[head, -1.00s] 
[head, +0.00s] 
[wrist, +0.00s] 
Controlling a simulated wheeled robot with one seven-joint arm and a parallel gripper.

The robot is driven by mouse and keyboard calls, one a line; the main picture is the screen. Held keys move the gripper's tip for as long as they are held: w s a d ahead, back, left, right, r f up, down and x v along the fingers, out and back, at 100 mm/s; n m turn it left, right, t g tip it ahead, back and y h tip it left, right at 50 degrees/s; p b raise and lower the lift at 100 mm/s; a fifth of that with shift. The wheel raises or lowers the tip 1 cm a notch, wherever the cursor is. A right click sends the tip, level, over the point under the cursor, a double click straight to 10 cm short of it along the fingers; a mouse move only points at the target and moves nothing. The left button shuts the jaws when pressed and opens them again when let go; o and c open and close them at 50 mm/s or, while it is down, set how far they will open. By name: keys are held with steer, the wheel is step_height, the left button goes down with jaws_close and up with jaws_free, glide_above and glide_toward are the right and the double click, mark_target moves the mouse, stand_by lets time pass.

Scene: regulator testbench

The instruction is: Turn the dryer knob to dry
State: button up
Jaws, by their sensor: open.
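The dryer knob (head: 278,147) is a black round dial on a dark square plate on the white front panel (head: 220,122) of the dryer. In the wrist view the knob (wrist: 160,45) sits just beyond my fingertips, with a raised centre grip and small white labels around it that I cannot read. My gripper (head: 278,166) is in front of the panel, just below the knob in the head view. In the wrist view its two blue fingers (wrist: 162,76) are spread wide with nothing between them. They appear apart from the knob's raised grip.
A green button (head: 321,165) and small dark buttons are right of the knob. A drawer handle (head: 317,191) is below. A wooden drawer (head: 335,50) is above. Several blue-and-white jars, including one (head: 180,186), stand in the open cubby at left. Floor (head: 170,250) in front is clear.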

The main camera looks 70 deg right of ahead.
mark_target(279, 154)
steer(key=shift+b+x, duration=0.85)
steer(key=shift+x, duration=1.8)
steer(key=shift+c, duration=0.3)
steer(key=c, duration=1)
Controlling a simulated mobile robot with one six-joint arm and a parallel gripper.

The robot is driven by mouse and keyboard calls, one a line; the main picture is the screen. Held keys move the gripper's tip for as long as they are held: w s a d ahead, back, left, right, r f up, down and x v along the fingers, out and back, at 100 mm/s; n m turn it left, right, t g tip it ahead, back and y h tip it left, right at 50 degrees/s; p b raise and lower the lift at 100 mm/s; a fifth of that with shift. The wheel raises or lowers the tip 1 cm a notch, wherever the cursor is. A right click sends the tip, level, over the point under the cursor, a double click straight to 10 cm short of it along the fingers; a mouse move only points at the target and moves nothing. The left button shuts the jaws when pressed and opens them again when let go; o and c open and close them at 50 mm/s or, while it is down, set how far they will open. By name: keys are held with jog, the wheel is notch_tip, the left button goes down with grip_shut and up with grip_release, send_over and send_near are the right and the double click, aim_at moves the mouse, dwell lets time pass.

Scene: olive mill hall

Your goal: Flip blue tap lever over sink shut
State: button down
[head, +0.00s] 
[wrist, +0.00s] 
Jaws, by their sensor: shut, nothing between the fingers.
- - -
▸ **Written exercise**
Pull out every line containing "parallel".

▸ **Solution to this task**
Controlling a simulated wheeled robot with one seven-joint arm and a parallel gripper.
Controlling a simulated mobile robot with one six-joint arm and a parallel gripper.

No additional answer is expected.